Am 24/10/2022 um 09:43 schrieb Emanuele Giuseppe Esposito:
> 
> 
> Am 23/10/2022 um 19:48 schrieb Paolo Bonzini:
>> On 10/22/22 17:48, Emanuele Giuseppe Esposito wrote:
>>> Once a vcpu exectues KVM_RUN, it could enter two states:
>>> enter guest mode, or block/halt.
>>> Use a signal to allow a vcpu to exit the guest state or unblock,
>>> so that it can exit KVM_RUN and release the read semaphore,
>>> allowing a pending KVM_KICK_ALL_RUNNING_VCPUS to continue.
>>>
>>> Note that the signal is not deleted and used to propagate the
>>> exit reason till vcpu_run(). It will be clearead only by
>>> KVM_RESUME_ALL_KICKED_VCPUS. This allows the vcpu to keep try
>>> entering KVM_RUN and perform again all checks done in
>>> kvm_arch_vcpu_ioctl_run() before entering the guest state,
>>> where it will return again if the request is still set.
>>>
>>> However, the userspace hypervisor should also try to avoid
>>> continuously calling KVM_RUN after invoking KVM_KICK_ALL_RUNNING_VCPUS,
>>> because such call will just translate in a back-to-back down_read()

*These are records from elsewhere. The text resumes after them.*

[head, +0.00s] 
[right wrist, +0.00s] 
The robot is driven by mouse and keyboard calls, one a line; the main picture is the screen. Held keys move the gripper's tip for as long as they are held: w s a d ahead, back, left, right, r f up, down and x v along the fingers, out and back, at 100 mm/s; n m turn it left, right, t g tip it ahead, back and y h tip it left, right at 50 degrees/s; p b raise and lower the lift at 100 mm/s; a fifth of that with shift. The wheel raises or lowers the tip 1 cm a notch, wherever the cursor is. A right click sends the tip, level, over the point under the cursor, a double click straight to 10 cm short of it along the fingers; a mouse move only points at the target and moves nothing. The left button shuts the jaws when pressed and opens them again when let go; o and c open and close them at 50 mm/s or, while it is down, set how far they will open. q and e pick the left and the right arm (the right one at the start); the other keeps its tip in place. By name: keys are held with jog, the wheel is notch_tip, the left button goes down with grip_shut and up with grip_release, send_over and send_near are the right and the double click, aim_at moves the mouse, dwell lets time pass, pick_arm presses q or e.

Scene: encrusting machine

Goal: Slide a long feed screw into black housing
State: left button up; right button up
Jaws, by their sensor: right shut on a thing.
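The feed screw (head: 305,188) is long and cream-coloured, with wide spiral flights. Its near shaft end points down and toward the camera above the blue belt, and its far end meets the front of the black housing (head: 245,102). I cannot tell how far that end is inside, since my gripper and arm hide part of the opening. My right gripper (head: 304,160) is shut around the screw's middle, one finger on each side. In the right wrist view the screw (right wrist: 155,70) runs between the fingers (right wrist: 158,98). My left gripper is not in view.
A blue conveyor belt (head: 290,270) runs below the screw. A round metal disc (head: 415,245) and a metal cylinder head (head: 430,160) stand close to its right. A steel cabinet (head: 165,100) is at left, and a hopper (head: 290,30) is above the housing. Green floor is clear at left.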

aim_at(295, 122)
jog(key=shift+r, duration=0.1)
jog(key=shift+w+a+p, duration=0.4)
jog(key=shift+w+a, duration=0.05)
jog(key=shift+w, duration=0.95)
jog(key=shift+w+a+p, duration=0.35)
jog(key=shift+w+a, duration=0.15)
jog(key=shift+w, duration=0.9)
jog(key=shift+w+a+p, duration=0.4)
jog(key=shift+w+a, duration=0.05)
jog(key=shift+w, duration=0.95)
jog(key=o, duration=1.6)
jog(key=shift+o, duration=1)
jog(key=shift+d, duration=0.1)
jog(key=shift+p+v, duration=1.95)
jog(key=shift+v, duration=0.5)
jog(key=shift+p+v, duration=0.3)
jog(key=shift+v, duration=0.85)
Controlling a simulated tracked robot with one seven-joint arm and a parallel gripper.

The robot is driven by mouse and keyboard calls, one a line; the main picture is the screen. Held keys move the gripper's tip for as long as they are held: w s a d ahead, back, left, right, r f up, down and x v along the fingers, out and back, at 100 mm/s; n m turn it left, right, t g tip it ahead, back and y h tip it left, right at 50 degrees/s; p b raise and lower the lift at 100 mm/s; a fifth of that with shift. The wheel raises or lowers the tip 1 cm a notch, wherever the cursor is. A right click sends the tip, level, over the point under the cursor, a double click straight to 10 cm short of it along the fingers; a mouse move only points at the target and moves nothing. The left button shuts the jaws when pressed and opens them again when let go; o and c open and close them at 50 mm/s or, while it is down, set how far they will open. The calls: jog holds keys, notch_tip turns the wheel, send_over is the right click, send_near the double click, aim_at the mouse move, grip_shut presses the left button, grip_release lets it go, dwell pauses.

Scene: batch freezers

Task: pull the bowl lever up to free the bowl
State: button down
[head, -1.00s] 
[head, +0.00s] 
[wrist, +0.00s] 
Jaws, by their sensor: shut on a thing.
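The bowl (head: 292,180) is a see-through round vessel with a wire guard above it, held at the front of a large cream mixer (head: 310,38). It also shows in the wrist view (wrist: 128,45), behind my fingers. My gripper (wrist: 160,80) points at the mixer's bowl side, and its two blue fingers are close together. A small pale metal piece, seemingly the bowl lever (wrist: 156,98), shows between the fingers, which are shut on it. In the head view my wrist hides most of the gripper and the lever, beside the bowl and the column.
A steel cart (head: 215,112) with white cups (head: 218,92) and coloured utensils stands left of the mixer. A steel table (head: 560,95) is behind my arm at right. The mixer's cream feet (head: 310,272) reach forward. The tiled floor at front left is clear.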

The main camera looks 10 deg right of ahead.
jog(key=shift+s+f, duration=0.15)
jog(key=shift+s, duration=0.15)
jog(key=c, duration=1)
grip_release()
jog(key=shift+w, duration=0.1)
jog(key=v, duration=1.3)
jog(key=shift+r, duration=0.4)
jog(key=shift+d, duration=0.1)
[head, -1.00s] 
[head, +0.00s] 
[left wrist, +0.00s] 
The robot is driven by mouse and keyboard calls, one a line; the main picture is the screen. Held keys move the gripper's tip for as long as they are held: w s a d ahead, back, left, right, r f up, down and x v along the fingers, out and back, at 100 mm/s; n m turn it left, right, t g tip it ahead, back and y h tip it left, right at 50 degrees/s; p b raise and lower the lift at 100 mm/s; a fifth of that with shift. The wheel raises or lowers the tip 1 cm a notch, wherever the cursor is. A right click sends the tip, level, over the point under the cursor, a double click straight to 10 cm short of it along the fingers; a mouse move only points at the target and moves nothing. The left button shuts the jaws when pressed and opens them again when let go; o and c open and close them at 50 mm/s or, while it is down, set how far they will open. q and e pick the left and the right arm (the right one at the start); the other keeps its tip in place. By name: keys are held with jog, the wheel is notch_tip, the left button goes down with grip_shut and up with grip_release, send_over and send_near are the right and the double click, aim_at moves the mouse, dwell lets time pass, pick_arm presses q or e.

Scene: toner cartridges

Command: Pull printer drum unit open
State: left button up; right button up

>>> and up_read() (thanks to the signal).
>>
>> Since the userspace should anyway avoid going into this effectively-busy
>> wait, what about clearing the request after the first exit?  The
>> cancellation ioctl can be kept for vCPUs that are never entered after
>> KVM_KICK_ALL_RUNNING_VCPUS.  Alternatively, kvm_clear_all_cpus_request
>> could be done right before up_write().
> 
> Clearing makes sense, but should we "trust" the userspace not to go into
> busy wait?

Actually since this change is just a s/test/check, I would rather keep
test. If userspace does things wrong, this mechanism would still work
properly.

> What's the typical "contract" between KVM and the userspace? Meaning,
> should we cover the basic usage mistakes like forgetting to busy wait on
> KVM_RUN?
> 
> If we don't, I can add a comment when clearing and of course also
> mention it in the API documentation (that I forgot to update, sorry :D)
> 
> Emanuele
> 
>>
>> Paolo
>>
>>> Signed-off-by: Emanuele Giuseppe Esposito <eesposit@redhat.com>
>>> ---
>>>   arch/x86/include/asm/kvm_host.h |  2 ++
>>>   arch/x86/kvm/x86.c              |  8 ++++++++
>>>   virt/kvm/kvm_main.c             | 21 +++++++++++++++++++++
>>>   3 files changed, 31 insertions(+)
>>>
>>> diff --git a/arch/x86/include/asm/kvm_host.h
>>> b/arch/x86/include/asm/kvm_host.h
>>> index aa381ab69a19..d5c37f344d65 100644
>>> --- a/arch/x86/include/asm/kvm_host.h
>>> +++ b/arch/x86/include/asm/kvm_host.h
>>> @@ -108,6 +108,8 @@
>>>       KVM_ARCH_REQ_FLAGS(30, KVM_REQUEST_WAIT | KVM_REQUEST_NO_WAKEUP)
>>>   #define KVM_REQ_MMU_FREE_OBSOLETE_ROOTS \
>>>       KVM_ARCH_REQ_FLAGS(31, KVM_REQUEST_WAIT | KVM_REQUEST_NO_WAKEUP)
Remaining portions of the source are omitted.